When I go to Mexico to visit my old friend, Cristina, I like to help her milk goats, eat the cheese she makes from those goats, and wander into the market to buy hand-made blue gorditas and cactus for salad. But what I really love is buying spoons. They are made locally, don’t cost much, and are easy to travel with. I use them for stirring risotto, scraping coconut oil from the jar, tasting jam as it boils.
Sometimes, I just look at my spoons.
These spoons provide a lot more happiness than they should.
This gets me thinking about proportional happiness – that is, what makes you happier than it should for the cost or effort.
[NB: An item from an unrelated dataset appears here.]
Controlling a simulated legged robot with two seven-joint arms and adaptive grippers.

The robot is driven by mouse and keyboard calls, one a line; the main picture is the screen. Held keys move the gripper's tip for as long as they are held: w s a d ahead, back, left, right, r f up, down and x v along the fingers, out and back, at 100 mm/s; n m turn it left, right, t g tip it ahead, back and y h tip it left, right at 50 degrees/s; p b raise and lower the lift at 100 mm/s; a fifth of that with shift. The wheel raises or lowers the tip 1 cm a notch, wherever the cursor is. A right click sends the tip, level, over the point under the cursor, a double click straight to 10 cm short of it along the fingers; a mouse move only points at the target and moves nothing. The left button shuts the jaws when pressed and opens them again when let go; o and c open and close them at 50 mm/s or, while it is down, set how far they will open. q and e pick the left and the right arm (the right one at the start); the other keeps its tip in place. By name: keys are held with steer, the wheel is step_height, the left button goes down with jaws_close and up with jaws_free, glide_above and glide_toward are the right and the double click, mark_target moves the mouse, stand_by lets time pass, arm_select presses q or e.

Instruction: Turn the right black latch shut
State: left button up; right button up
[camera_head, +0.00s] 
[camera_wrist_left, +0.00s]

Another example: Thursday afternoons I am in great spirits. I go to pick up my farm share. The reality is, I already paid for it, I could get vegetables at the market near me, and it’s not the most convenient time. And yet. I go, I stand in line, weigh my beet greens or pluck my bunch of kale or slide fresh ears of corn into my bag and all the while I have a huge grin on my face. Why? I guess I feel like part of a community, that I’m part of a farming cycle that I respect and value. And I’m getting organic, local food for my family which makes me feel good about being a provider. I also get a burst of creativity – where I had no idea what to make before, and began to dread dinner, I always get ideas. What will I do with this giant bag of baby spinach? I flash to the olive in the fridge, the half-full jar of capers. Dinner. Tomatoes and sweet onions and we’ll make soup for tomorrow, serve it in glasses to avoid spoons.
Oh, spoons. I do like my wooden friends. I collect them wherever I go – I have spoons from four continents. Some have cracked from years of use. Another chipped when the kids formed a band and the spoons were the drumsticks. It happens.
What are the things that make you happy? Not the first class all-expenses paid trip. I mean the 6$ beaded shoes I got in Brooklyn with my best friend that make me ridiculously happy – they make me think of her and how we switched shoes because I had a blister and about the lovely beading that sparkles. I mean the pasta that is so tiny I hate to eat it but I do and it’s delicious. I mean the way my mom smells and how, even as a grown woman, I like to hug her and sniff her neck and, when she was far away from me in college I would go into the perfume section of Bloomingdale’s in NYC and pretend to be interested just so they’d let me smell the bottle. Just a smell, nothing more. And a smile that lasted all day. I mean the feel of getting into bed at night, with y body sore from being outside and working hard in yoga, and sliding my feet on the clean sheets and finding the person I love next to me.
Ironed tea towels. There. I’ve admitted it in writing. I really, really like how they look all stacked up, how I can fit more in the drawer, how soothing it is to iron something easy.
Wearing my oldest son’s clothes when I can’t be bothered to grab mine – his jackets fit me now, his shoes are too big but fine for walking the dog. Way more happiness than the Land’s End kid fleece warrants.
I could go on. I think it’s important that we notice small moments, small items that bring us joy, music or mint leaves or brand new thumb tacks.
The best? Well, probably how my kids sigh in their sleep, and sort of fling their arms around me or how their small chests dip and rise as though just being checked on brings them tons of joy.
That, and spoons.
Black Olive and Caper Tapenade
1 cup black olives, pitted
2 tbsp capers
1/4 cup olive oil
1-2 cloves garlic
big pinch salt
*if you are not a vegetarian, I suggest adding an anchovy or two or some anchovy paste
Put olives and capers in blender (mini one is fine) and pulse, adding olive oil bit by bit. Add garlic and salt and pulse until blended well. Adjust for seasoning. Serve on crusty bread or on pasta. The above photo is with baby spinach, peppers, and shredded cheese, a family favorite. Use your favorite spoon to dish it out.